One of the hardest thing for people to do in the garden is to thin a crop. This is most common with beets and carrots, though any crop sown too thickly will need thinning; lettuce, arugula, and Brussel’s sprouts are some other crops I’ve thinned.
What people find so difficult about it is the fact that you have to uproot and kill perfectly viable plants, robbing them of a long, happy, vegetable life in the garden bed. But this is entirely necessary for the good health of the entire bed. To thin out a crop requires diligence, a steady eye and selective hands.
Thickly sowing a crop like beets helps the seedlings to overcome weed growth and get to a good, healthy stage with 2 sets of true leaves; this is the time when you can start to thin them. If not thinned, the beets will grow their bulbous taproots round and end up smooshing their neighboring beets, competing both for nutrients in the soil and light with their leaves. A good thinning at an early (2 sets of true leaves) stage – to about 2″ between beets – will get the beets to a good standing for salad slicing or whole-roasting size; thinning out at this stage to about 5″ allows the beets that are left an even better home and situation to grow exponentially better to a good sliced grilling or beet-chocolate cake size. But if the beets never get thinned, just left there for fear of killing a few, then the whole bed will suffer – stunted and crowded, not producing as hefty or thriving of a crop as the potential it held.
– 1 Cor 15: 36-38
The beauty in the cycles of nature includes death in a very big way; seeds have to die to their forms in order to become stems and leaves and fully reach their potential as plants – from a sprig of thyme to a 100-foot tall Eastern White Pine. Compost, caterpillars and sunlight are all things that have to die to their current forms in order to offer regeneration and new life to another.

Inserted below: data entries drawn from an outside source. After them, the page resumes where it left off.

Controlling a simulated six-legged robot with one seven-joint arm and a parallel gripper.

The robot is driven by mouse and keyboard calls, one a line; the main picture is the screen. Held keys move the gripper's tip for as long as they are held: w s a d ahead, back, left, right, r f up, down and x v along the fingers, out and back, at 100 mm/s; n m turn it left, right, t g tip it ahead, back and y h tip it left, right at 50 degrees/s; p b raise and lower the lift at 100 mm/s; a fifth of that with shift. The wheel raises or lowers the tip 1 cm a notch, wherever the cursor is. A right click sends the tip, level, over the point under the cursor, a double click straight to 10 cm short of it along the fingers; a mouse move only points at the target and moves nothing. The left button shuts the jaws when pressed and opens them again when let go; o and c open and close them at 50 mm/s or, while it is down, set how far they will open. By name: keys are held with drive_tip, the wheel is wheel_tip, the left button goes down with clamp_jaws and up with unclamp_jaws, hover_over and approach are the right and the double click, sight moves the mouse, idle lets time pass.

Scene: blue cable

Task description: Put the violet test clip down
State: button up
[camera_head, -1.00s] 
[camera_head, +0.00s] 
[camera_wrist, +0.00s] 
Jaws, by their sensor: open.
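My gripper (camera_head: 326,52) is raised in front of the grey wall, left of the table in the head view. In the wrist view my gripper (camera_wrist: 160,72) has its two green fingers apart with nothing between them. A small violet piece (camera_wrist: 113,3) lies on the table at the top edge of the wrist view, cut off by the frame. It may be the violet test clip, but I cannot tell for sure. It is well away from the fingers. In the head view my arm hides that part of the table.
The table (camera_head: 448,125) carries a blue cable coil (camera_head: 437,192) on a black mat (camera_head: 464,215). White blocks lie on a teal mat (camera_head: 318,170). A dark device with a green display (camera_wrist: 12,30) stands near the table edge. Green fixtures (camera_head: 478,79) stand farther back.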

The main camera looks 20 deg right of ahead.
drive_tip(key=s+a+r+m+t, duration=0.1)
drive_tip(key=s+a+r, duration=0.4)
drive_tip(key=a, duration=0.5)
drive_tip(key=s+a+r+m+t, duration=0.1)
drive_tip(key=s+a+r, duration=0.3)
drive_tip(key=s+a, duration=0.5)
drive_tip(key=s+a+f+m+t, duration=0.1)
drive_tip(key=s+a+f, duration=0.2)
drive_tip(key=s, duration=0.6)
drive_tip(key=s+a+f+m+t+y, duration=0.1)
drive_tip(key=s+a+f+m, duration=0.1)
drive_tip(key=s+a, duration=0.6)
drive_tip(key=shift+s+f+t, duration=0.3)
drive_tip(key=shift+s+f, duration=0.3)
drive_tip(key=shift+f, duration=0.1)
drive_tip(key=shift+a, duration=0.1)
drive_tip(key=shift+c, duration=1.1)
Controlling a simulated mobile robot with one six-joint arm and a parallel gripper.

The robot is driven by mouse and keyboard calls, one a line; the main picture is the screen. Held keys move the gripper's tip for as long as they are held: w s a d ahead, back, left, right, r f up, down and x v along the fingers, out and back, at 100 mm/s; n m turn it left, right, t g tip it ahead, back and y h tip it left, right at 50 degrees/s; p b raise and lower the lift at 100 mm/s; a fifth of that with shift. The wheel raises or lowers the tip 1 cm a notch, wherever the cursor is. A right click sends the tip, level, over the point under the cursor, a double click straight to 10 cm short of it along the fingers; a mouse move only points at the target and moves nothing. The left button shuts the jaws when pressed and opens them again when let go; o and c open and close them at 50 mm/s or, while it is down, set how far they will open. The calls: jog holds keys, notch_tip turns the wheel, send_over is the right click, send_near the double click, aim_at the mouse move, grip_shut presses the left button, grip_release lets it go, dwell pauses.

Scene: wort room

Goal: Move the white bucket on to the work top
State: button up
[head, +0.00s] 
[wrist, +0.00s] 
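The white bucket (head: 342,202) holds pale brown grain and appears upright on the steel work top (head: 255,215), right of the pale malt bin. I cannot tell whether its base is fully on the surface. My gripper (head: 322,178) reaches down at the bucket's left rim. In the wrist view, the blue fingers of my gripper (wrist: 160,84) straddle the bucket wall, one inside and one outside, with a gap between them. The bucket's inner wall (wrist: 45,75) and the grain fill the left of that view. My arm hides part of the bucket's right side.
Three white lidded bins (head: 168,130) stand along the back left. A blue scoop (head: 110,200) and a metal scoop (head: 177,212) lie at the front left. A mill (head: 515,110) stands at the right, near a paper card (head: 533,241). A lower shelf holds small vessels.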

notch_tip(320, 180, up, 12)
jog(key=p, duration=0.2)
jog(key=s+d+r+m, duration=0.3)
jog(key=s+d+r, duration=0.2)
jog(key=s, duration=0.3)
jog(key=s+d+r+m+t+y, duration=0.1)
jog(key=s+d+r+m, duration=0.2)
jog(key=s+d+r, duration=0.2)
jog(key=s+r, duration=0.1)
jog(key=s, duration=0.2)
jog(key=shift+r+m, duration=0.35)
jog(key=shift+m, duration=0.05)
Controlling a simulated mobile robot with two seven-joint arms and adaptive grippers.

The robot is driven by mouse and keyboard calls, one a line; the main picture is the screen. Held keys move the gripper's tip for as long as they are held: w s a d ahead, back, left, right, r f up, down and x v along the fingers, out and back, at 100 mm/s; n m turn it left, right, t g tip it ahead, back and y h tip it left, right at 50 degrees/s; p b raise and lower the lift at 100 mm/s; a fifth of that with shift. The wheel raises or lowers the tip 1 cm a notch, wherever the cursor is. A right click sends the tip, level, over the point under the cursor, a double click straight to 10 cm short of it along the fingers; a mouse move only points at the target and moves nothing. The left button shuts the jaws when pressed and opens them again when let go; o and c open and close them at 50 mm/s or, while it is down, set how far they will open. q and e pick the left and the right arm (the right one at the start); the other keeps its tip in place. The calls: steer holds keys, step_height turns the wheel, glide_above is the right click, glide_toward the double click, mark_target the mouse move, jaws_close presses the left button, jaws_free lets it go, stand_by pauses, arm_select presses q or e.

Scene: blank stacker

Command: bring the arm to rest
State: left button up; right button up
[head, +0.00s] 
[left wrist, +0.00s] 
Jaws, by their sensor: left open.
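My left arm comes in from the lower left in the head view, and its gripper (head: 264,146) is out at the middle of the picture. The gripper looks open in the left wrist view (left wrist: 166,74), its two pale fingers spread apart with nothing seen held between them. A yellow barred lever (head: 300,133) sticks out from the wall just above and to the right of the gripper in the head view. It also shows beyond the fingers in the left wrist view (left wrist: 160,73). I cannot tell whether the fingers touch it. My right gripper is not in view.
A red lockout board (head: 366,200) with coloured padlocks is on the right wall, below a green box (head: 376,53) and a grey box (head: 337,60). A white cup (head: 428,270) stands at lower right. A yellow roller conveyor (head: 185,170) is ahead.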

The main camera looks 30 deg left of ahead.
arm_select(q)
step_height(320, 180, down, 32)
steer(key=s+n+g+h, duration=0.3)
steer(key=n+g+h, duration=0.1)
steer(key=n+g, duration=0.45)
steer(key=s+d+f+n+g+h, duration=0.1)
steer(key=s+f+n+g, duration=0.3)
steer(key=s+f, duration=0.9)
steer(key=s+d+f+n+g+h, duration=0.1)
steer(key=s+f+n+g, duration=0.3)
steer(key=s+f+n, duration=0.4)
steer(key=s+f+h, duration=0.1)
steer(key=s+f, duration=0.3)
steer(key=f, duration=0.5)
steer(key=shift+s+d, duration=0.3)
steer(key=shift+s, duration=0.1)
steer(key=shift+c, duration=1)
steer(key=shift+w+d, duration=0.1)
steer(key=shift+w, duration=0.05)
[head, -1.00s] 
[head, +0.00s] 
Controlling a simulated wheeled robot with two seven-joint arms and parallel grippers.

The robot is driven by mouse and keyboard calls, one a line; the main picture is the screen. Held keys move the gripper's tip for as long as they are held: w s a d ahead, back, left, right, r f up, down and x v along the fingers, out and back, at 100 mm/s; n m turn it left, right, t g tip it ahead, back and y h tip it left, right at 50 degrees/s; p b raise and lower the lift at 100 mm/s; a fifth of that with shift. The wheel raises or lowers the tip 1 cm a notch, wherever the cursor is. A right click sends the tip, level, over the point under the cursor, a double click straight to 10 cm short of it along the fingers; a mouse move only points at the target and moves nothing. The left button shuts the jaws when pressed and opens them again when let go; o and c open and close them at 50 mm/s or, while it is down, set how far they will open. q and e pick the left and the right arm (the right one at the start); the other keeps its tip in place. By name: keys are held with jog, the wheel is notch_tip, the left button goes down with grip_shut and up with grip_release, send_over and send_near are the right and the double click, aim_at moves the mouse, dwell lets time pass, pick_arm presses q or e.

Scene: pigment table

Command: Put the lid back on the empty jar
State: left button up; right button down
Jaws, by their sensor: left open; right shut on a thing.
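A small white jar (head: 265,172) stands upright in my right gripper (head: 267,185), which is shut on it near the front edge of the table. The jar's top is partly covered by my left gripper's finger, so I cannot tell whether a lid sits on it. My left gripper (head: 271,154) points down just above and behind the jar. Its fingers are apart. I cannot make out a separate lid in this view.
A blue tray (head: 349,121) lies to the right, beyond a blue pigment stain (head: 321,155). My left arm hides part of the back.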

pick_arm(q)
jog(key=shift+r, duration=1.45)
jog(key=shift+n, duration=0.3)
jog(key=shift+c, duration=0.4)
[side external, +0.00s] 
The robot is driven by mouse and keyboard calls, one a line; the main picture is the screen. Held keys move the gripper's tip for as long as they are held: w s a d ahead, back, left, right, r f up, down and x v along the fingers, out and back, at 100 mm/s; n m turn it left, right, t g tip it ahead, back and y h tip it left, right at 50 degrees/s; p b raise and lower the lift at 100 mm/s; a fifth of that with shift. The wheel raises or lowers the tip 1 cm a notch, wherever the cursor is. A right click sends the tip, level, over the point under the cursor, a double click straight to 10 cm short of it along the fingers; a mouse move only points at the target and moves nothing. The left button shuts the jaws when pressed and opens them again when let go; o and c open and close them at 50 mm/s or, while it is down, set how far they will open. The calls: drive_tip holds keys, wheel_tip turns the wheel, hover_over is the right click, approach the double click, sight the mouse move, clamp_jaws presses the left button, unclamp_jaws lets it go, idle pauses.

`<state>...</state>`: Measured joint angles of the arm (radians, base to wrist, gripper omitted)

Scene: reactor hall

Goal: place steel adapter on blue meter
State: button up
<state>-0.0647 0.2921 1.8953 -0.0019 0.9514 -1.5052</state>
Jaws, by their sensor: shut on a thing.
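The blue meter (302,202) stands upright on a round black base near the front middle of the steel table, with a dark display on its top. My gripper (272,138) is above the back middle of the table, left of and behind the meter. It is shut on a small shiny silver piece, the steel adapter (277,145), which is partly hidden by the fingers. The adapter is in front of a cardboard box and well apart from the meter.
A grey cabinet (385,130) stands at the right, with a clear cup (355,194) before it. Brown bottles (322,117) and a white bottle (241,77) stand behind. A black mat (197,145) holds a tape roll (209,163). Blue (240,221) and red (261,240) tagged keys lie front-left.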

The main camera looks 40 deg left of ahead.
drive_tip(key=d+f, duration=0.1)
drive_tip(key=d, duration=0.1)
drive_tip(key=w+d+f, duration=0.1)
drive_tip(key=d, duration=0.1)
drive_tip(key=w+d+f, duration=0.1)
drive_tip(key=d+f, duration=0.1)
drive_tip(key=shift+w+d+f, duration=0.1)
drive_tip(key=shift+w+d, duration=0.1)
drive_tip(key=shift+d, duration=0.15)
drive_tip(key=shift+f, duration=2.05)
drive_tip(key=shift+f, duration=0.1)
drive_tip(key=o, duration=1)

So it is with our own life’s cycles; we must die to our little hang-ups, ego-embracers and sometimes our seemingly truest desires in order to cultivate integrity, character and wisdom – or simply to focus and grow the better (and most needed and essential) parts of ourselves that we may have been neglecting by trying to save all the little pieces. To be the fullest, best and most formed person we were created to be, we will be asked to choose between what’s easy or seems to make sense, and what’s life-affirming and sustaining. Without diligence, a steady eye and selective hands we may find ourselves stretched too thin along the surface, instead of being able to thin out and away those things that would keep us from tapping into a depth of nurture and nutrients. I’ve found that each hard decision I’ve had to make has been built upon previous struggles in a way that has matured my conscience, my awareness and my compassion. This is the sustainable life; giving up and letting go that which would hinder us from growth and new life. Growth and change will happen; sustainable is not stagnant.
But just as we can witness a bed of beets sincerely thrive and prosper when tended to with thinning and weeding, so we are assured that our choice to die to ourselves and the little hindrances will bring to fruition both depth and meaning in our lives. The act itself might be painful and smart for a while but just as beets grow more vigorously with a little root disturbance (see previous post: Of Weeding Ways and Summer Soaks) so our characters and personalities can be twice as strong with the mending.
– 2 Tim 2:11
So don’t fret over thinning out that bed of crowded beets, they will thank you for it with a harvest of abundance. You’ll get to enjoy the harvest it produces at multiple stages of its growth. Same goes for your garden of life.